Hugo Boss, stop excusing union-busting!
In 2020, workers at Lanka Leather — a Sri Lankan factory that makes clothes for Hugo Boss — faced intolerable pressure to meet targets. Some even reported being denied toilet breaks while working. So, workers formed a union as a positive way of bringing management to the table to resolve matters through discussion and negotiation.
Since 2020, Lanka Leather management has refused to engage with the established union. Instead, they have used familiar ‘union-busting’ tactics to try and break the union. Lanka Leather has dismissed union leaders, or forced them to resign based on fabricated allegations, and it has set-up an alternative ‘employee council’ to try and side-line the union whilst giving the appearance of listening to workers.
Hugo Boss is well aware of this protracted struggle of workers at Lanka Leather to have their union recognised. The Clean Clothes Campaign has written to Hugo Boss repeatedly and so far, it has responded with ineffectual audits and queries. Whilst Hugo Boss dithers, Lanka Leather workers’ rights are being denied.

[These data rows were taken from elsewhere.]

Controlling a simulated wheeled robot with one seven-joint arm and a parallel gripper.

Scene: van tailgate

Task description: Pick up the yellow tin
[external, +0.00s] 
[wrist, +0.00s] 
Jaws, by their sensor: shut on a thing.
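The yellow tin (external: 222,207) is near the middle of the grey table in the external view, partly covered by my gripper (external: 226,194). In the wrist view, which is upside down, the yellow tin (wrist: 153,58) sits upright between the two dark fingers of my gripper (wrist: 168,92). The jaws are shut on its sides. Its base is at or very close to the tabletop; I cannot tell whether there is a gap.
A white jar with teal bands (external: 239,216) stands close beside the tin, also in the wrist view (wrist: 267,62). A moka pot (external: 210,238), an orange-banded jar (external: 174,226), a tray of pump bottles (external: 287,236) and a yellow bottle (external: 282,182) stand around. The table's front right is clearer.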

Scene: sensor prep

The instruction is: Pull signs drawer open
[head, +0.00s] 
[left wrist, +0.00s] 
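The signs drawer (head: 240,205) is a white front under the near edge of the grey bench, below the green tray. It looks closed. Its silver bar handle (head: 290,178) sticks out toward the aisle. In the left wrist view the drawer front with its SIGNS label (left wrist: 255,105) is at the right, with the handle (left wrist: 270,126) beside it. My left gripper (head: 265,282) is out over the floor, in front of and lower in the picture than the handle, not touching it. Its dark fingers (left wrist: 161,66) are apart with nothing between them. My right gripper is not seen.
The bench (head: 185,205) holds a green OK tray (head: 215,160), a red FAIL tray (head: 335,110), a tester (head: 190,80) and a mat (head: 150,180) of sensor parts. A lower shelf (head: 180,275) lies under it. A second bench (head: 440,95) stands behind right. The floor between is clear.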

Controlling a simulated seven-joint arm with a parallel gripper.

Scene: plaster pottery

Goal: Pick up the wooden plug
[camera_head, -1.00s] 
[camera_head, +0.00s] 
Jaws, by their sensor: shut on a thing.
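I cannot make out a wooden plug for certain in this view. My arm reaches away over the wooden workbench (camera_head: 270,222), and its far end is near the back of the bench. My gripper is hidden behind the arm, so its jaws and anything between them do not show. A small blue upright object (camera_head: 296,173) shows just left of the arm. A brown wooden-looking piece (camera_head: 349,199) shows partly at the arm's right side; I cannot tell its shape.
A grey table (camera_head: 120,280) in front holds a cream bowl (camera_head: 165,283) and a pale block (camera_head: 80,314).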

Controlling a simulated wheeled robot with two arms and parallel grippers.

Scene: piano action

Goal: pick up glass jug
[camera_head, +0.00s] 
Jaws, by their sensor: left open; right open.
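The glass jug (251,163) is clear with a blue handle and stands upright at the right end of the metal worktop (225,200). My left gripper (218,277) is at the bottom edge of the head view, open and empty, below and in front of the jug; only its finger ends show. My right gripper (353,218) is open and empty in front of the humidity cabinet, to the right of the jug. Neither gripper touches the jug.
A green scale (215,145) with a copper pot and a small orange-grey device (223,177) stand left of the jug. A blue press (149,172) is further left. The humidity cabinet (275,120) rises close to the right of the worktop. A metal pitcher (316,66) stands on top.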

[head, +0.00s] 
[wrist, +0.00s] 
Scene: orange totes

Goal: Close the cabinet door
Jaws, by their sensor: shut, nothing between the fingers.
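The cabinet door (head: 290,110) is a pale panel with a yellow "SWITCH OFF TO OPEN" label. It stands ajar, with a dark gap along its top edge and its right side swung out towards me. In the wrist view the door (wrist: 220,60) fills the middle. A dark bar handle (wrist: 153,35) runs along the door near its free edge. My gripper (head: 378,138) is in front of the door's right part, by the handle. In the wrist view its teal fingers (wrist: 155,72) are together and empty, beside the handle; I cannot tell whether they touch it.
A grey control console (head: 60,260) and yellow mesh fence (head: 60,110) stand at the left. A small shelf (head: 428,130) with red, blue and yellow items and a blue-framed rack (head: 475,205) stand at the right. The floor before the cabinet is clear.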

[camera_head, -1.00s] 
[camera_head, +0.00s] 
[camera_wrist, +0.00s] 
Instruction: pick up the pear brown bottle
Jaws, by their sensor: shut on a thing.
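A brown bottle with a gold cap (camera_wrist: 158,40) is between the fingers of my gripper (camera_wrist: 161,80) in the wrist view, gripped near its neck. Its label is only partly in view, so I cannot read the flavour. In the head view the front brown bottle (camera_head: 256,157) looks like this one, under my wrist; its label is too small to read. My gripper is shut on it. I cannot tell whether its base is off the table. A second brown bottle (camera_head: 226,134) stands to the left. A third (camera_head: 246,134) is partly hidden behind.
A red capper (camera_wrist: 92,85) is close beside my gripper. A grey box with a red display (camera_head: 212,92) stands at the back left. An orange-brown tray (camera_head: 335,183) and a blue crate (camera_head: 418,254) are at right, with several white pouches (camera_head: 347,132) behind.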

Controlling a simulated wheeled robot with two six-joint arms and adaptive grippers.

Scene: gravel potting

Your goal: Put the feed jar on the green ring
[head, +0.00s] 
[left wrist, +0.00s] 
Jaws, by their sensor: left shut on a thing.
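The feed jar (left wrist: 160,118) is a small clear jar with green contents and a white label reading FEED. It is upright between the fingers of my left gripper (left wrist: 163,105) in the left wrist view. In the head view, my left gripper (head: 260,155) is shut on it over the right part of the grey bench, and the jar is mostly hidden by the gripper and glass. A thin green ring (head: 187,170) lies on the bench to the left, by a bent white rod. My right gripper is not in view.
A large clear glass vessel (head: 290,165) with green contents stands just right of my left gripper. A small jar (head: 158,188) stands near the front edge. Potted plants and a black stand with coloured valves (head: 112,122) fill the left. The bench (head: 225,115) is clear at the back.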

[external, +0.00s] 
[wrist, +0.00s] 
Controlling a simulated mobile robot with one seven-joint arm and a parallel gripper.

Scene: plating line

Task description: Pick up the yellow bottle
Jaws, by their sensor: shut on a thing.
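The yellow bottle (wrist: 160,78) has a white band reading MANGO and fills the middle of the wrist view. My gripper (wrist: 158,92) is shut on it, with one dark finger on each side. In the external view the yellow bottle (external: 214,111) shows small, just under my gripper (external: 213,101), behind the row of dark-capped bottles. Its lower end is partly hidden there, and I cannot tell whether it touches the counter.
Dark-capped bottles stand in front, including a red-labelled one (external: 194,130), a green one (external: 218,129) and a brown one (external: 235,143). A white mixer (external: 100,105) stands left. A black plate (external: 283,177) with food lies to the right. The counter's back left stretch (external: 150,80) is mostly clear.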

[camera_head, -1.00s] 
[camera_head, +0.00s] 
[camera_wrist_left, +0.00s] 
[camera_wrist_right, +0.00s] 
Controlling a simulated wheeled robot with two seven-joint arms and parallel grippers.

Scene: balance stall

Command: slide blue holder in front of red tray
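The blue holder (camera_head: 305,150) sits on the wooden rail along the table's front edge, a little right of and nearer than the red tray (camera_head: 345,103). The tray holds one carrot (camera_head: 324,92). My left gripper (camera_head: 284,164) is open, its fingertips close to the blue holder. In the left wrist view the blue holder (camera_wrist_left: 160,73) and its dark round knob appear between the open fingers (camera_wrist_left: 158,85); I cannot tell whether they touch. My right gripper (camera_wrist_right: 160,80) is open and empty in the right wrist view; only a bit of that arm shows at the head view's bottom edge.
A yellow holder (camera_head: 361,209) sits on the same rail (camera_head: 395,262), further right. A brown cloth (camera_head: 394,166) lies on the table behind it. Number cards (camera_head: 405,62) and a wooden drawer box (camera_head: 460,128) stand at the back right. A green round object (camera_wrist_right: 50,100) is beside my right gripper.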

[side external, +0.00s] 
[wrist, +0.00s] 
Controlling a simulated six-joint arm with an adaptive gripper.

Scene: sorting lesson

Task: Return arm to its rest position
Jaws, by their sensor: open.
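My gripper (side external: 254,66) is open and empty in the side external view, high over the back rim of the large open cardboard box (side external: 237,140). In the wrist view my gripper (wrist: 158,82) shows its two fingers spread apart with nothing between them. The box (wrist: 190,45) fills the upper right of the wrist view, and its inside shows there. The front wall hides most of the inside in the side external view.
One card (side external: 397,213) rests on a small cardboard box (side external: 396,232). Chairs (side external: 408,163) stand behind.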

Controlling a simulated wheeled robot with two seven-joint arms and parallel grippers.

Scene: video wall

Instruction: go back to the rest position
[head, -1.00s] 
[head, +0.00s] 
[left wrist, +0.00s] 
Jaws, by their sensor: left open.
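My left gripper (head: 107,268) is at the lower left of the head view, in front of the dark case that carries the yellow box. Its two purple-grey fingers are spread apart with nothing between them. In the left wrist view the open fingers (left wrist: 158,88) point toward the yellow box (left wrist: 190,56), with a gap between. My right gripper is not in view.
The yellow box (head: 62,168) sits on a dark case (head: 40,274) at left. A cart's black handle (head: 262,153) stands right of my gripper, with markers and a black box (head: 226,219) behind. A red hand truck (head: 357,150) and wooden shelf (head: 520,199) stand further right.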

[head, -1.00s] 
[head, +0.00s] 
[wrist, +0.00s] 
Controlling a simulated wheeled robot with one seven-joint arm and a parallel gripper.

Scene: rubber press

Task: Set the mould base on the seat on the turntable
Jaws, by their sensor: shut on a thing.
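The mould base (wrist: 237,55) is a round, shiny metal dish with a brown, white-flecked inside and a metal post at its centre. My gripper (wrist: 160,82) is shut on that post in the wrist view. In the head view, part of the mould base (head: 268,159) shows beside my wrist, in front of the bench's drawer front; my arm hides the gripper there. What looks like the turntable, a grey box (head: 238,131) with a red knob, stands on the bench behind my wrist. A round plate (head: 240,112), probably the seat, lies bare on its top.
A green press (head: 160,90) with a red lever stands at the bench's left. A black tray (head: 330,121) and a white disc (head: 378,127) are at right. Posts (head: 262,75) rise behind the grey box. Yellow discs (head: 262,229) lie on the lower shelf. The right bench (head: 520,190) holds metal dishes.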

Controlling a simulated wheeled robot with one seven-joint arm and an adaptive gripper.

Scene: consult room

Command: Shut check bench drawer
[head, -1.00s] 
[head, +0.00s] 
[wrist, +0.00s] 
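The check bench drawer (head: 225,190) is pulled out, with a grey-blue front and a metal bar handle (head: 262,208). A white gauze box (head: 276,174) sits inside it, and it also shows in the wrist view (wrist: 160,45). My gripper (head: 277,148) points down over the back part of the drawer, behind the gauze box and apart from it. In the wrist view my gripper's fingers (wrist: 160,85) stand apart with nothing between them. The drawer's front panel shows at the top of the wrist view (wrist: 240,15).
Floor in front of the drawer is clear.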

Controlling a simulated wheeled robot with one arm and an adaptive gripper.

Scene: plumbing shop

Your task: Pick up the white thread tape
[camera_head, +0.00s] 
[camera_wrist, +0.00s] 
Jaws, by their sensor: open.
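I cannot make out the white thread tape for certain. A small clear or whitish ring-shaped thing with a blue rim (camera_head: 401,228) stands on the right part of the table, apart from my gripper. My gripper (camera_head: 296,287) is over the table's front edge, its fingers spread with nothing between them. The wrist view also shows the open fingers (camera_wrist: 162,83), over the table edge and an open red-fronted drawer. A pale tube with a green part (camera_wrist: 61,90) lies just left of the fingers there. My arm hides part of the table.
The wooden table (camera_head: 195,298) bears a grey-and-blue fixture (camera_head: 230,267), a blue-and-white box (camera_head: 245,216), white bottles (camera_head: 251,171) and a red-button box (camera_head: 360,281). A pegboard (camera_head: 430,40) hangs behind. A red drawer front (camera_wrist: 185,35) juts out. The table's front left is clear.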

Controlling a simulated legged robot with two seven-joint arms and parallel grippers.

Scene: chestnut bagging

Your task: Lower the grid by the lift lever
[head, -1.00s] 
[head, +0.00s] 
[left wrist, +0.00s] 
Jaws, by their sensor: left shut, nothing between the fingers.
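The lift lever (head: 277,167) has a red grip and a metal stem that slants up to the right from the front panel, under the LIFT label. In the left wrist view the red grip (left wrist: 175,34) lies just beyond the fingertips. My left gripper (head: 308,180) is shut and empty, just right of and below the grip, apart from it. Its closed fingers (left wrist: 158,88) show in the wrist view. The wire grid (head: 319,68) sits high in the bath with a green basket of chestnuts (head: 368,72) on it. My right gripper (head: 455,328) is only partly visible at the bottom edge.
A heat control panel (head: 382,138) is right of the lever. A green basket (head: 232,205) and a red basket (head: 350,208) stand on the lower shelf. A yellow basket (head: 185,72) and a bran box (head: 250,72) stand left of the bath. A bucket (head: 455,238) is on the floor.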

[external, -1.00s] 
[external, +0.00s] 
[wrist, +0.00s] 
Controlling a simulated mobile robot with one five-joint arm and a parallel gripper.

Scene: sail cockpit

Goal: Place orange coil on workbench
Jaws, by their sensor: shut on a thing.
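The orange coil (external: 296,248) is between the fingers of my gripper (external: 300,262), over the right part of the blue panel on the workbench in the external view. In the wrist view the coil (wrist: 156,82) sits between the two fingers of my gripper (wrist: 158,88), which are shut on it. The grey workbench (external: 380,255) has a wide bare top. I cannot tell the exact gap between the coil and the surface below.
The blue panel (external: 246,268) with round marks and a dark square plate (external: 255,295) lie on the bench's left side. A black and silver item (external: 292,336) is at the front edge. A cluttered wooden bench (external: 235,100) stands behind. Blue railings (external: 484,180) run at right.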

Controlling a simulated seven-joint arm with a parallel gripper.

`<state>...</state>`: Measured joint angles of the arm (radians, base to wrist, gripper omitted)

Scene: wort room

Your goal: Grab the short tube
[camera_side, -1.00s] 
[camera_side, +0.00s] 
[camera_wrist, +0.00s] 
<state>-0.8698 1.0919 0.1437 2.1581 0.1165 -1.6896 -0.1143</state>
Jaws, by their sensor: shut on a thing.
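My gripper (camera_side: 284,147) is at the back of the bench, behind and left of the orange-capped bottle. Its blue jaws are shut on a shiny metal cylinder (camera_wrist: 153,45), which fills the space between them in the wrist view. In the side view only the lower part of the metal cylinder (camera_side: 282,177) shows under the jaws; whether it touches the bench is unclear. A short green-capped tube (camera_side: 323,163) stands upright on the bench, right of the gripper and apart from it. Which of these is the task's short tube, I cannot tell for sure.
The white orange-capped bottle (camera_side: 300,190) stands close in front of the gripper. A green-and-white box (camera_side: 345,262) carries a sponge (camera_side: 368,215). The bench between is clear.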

Hugo Boss, like many fashion companies, will tell you that it has ‘supplier codes of conduct’ that uphold the rights of workers to unionise. But what is happening to workers at Lanka Leather shows that Hugo Boss is falling far short of its promises. Hugo Boss is profiting from the low wages and poor working conditions of the women who make its clothes. By refusing to act on union-busting it is denying these women their rights and ensuring the current situation continues. We must force Hugo Boss to take responsibility for the abuses in its supply chains.